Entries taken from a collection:
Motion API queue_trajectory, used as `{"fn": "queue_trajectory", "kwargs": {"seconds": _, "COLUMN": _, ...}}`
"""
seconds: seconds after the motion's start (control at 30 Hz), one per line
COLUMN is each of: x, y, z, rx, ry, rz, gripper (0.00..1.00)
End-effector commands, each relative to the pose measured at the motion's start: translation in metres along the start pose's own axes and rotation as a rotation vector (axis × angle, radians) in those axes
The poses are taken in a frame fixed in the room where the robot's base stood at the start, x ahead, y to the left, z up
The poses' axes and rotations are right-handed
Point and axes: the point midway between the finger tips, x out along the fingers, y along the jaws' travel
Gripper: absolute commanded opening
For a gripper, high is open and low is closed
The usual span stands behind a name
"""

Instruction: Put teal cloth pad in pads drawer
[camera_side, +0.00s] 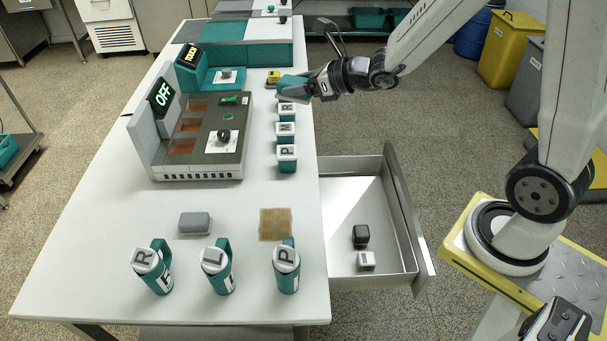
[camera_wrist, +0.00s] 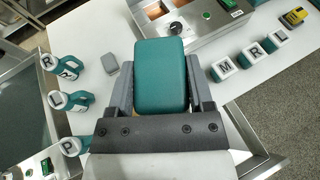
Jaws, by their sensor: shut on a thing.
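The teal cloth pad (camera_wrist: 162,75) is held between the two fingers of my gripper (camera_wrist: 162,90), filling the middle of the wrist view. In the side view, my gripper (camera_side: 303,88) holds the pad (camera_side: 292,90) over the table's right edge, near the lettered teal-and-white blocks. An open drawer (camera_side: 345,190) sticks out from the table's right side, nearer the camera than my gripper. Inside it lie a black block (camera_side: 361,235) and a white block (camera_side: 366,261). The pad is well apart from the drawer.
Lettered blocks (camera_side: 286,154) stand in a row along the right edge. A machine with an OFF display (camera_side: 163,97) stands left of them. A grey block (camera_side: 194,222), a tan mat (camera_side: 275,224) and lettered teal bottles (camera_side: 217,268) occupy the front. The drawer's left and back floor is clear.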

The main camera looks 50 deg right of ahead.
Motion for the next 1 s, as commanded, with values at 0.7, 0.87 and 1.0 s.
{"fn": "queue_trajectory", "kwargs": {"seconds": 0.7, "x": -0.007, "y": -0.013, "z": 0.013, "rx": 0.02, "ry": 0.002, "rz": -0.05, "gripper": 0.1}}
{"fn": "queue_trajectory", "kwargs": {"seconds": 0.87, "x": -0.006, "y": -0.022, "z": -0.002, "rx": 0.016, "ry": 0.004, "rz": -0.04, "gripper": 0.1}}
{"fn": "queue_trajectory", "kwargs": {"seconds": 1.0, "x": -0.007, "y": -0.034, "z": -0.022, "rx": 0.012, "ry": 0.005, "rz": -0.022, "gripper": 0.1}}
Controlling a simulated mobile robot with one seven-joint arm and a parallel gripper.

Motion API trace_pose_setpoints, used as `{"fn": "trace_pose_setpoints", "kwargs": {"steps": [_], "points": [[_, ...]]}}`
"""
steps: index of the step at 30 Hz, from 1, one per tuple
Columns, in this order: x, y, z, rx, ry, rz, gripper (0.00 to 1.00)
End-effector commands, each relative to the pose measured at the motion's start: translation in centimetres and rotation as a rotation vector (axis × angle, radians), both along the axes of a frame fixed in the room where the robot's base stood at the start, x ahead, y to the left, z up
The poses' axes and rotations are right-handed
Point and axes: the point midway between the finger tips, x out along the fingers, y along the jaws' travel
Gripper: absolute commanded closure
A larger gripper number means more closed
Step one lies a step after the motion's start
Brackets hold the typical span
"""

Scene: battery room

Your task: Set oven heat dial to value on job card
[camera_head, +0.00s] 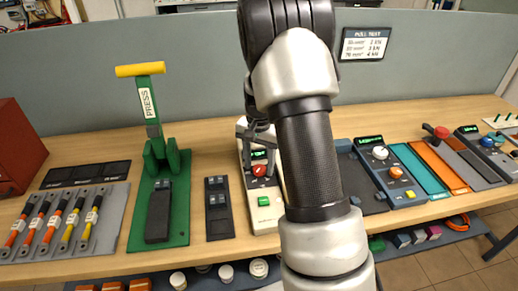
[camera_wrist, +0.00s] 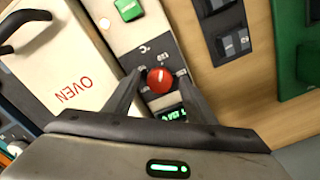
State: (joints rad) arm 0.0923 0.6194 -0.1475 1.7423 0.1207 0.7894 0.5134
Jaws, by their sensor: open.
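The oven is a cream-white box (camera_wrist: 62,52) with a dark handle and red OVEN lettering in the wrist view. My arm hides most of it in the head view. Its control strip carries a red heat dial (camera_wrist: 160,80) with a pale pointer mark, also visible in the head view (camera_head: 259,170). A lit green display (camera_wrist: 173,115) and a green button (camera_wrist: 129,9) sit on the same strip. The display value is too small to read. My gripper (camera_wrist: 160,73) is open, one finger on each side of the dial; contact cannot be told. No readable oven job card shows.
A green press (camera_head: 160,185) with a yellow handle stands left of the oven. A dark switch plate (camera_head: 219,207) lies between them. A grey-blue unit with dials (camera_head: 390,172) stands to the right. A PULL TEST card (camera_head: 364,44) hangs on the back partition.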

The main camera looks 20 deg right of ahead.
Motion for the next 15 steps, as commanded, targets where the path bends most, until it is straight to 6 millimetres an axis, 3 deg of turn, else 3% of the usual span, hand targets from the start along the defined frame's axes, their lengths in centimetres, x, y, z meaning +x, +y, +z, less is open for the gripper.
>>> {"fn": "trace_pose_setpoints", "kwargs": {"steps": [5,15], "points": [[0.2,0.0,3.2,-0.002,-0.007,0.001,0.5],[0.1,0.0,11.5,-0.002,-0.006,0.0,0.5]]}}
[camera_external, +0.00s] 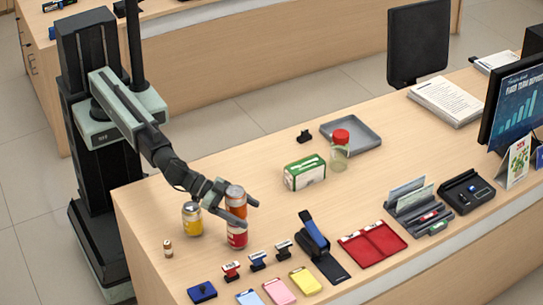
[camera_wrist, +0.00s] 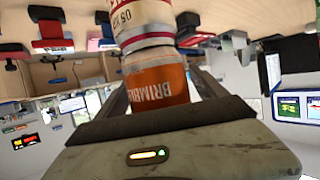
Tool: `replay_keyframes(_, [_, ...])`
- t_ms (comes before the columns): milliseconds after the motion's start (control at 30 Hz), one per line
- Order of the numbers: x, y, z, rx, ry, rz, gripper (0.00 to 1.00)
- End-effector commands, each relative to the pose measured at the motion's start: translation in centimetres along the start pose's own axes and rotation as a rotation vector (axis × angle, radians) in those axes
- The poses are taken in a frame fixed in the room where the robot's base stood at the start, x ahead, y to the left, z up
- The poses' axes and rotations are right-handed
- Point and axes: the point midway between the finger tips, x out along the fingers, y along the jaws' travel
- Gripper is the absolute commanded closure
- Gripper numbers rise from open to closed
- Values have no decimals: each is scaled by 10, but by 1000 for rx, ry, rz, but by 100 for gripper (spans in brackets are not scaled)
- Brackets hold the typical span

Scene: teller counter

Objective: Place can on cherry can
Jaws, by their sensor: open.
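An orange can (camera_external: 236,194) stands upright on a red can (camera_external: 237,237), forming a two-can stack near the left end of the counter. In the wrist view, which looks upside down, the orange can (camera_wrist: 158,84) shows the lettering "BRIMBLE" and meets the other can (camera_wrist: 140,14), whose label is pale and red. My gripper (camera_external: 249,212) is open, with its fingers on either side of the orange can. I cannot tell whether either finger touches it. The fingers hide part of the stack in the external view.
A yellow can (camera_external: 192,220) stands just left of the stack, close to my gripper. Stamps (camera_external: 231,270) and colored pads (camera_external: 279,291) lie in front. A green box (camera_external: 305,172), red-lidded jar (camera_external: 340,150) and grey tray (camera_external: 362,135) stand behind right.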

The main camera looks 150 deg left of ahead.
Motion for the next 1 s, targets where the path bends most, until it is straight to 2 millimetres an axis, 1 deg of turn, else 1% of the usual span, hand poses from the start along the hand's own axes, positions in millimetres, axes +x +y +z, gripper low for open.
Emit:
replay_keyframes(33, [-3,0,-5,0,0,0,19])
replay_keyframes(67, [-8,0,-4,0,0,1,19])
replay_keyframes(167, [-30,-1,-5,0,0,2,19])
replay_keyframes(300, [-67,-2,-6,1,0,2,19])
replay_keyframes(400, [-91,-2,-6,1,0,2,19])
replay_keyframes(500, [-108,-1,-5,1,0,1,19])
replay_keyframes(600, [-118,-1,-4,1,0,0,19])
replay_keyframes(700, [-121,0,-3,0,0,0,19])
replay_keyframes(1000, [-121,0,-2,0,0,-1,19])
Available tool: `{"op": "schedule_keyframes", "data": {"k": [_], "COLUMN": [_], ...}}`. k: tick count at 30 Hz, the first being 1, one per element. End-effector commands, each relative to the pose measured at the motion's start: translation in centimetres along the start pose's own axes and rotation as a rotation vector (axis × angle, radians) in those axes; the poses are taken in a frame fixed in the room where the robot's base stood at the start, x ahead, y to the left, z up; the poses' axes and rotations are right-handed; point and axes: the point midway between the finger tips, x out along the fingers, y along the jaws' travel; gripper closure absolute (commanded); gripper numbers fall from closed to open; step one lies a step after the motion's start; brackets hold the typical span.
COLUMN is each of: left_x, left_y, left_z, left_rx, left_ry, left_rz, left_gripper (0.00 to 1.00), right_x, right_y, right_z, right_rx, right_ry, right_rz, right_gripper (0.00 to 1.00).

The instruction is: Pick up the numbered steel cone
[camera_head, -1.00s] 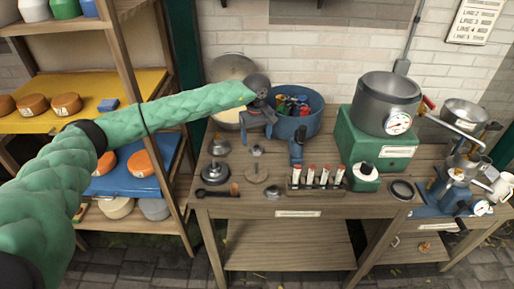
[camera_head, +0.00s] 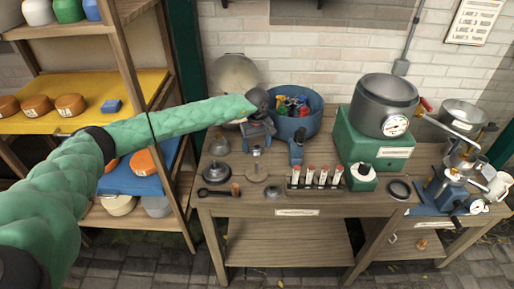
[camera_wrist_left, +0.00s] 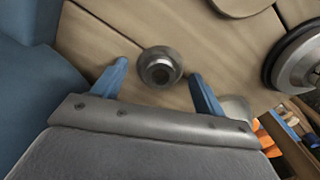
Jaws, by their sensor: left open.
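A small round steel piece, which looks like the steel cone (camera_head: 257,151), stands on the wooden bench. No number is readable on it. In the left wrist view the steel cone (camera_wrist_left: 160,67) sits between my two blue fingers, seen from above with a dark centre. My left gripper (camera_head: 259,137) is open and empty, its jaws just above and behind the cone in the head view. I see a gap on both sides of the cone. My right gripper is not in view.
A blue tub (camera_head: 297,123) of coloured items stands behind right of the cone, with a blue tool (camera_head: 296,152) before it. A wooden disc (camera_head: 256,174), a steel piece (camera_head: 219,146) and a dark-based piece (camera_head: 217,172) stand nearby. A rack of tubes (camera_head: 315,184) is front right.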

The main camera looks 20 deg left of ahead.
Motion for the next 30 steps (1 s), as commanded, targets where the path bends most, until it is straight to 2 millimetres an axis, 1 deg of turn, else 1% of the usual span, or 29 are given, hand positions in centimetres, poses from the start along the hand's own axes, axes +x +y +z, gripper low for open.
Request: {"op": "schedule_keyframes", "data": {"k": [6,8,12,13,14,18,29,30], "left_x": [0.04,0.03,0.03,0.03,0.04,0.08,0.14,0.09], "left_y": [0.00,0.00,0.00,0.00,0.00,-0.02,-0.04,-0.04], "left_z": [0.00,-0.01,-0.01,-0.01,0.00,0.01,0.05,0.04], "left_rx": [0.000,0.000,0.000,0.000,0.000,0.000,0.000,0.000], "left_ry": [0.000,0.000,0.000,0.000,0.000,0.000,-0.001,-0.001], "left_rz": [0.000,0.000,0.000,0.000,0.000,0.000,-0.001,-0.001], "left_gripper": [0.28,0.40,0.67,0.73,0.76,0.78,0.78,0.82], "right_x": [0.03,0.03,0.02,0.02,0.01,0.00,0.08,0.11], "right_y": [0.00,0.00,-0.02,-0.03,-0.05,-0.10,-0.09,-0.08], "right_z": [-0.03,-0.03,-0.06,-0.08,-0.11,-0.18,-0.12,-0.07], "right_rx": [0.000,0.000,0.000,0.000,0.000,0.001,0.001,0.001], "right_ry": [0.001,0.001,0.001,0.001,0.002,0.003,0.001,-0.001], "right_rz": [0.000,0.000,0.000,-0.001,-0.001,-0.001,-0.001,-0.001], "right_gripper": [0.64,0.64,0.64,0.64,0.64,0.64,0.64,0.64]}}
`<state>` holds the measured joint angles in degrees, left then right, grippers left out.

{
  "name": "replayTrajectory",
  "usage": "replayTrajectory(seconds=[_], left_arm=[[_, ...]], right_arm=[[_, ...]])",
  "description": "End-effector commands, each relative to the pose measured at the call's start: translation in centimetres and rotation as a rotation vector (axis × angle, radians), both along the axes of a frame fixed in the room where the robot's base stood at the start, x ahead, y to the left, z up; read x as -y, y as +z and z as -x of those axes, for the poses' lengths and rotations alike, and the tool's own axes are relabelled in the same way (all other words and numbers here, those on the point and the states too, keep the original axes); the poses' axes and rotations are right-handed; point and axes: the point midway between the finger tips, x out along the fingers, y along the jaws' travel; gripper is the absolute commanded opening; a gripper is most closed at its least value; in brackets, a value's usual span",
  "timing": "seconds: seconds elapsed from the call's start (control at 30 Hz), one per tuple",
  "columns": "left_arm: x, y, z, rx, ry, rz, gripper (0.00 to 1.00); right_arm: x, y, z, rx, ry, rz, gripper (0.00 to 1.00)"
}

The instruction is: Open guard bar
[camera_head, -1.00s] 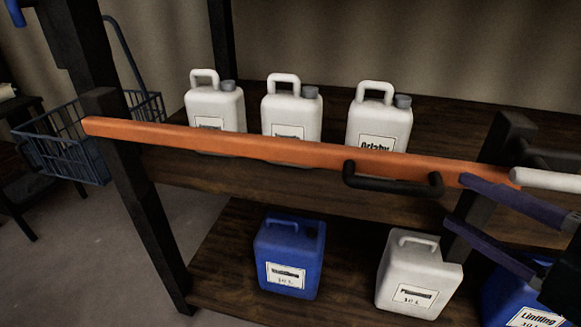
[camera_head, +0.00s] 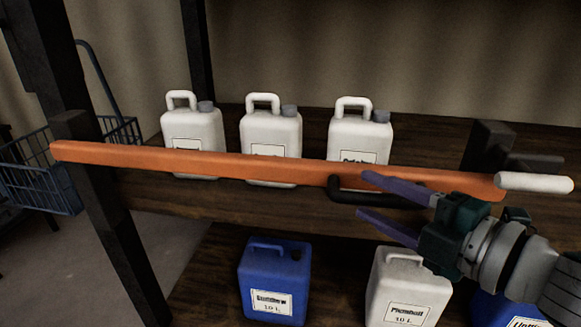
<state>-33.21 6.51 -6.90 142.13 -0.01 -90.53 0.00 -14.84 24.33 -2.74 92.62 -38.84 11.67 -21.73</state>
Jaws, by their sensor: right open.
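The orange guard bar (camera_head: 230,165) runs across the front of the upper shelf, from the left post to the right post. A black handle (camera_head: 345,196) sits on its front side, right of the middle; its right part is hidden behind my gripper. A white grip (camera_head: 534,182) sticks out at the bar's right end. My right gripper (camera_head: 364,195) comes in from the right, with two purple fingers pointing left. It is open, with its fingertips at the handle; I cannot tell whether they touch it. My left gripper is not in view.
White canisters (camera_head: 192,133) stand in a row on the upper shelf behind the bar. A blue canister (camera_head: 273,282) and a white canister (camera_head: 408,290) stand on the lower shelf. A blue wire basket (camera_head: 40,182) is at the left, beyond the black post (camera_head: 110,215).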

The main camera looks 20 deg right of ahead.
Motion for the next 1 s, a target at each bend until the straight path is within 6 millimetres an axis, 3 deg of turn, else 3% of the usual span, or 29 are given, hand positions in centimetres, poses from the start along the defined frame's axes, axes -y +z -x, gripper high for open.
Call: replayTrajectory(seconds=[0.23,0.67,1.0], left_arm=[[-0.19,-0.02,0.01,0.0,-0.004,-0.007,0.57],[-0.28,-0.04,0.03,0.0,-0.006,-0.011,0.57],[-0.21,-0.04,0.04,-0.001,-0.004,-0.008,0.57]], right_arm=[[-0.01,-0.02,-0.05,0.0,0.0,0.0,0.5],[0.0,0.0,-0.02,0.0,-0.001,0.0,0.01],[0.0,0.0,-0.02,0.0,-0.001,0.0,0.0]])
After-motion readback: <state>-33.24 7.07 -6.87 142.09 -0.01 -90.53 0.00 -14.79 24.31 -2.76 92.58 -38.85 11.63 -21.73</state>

## WHAT TO PRODUCE
Extract exactly and only the lines above from the line containing "- Values have" through the line containing "Motion for the next 1 s, targets", both end lines included.

## ANSWER TO THE EXERCISE
- Values have no decimals: each is scaled by 10, but by 1000 for rx, ry, rz, but by 100 for gripper (spans in brackets are not scaled)
- Brackets hold the typical span

Scene: teller counter

Objective: Place can on cherry can
Jaws, by their sensor: open.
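An orange can (camera_external: 236,194) stands upright on a red can (camera_external: 237,237), forming a two-can stack near the left end of the counter. In the wrist view, which looks upside down, the orange can (camera_wrist: 158,84) shows the lettering "BRIMBLE" and meets the other can (camera_wrist: 140,14), whose label is pale and red. My gripper (camera_external: 249,212) is open, with its fingers on either side of the orange can. I cannot tell whether either finger touches it. The fingers hide part of the stack in the external view.
A yellow can (camera_external: 192,220) stands just left of the stack, close to my gripper. Stamps (camera_external: 231,270) and colored pads (camera_external: 279,291) lie in front. A green box (camera_external: 305,172), red-lidded jar (camera_external: 340,150) and grey tray (camera_external: 362,135) stand behind right.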

The main camera looks 150 deg left of ahead.
Motion for the next 1 s, targets where the path bends most, until it is straight to 2 millimetres an axis, 1 deg of turn, else 1% of the usual span, hand poses from the start along the hand's own axes, positions in millimetres, axes +x +y +z, gripper low for open.

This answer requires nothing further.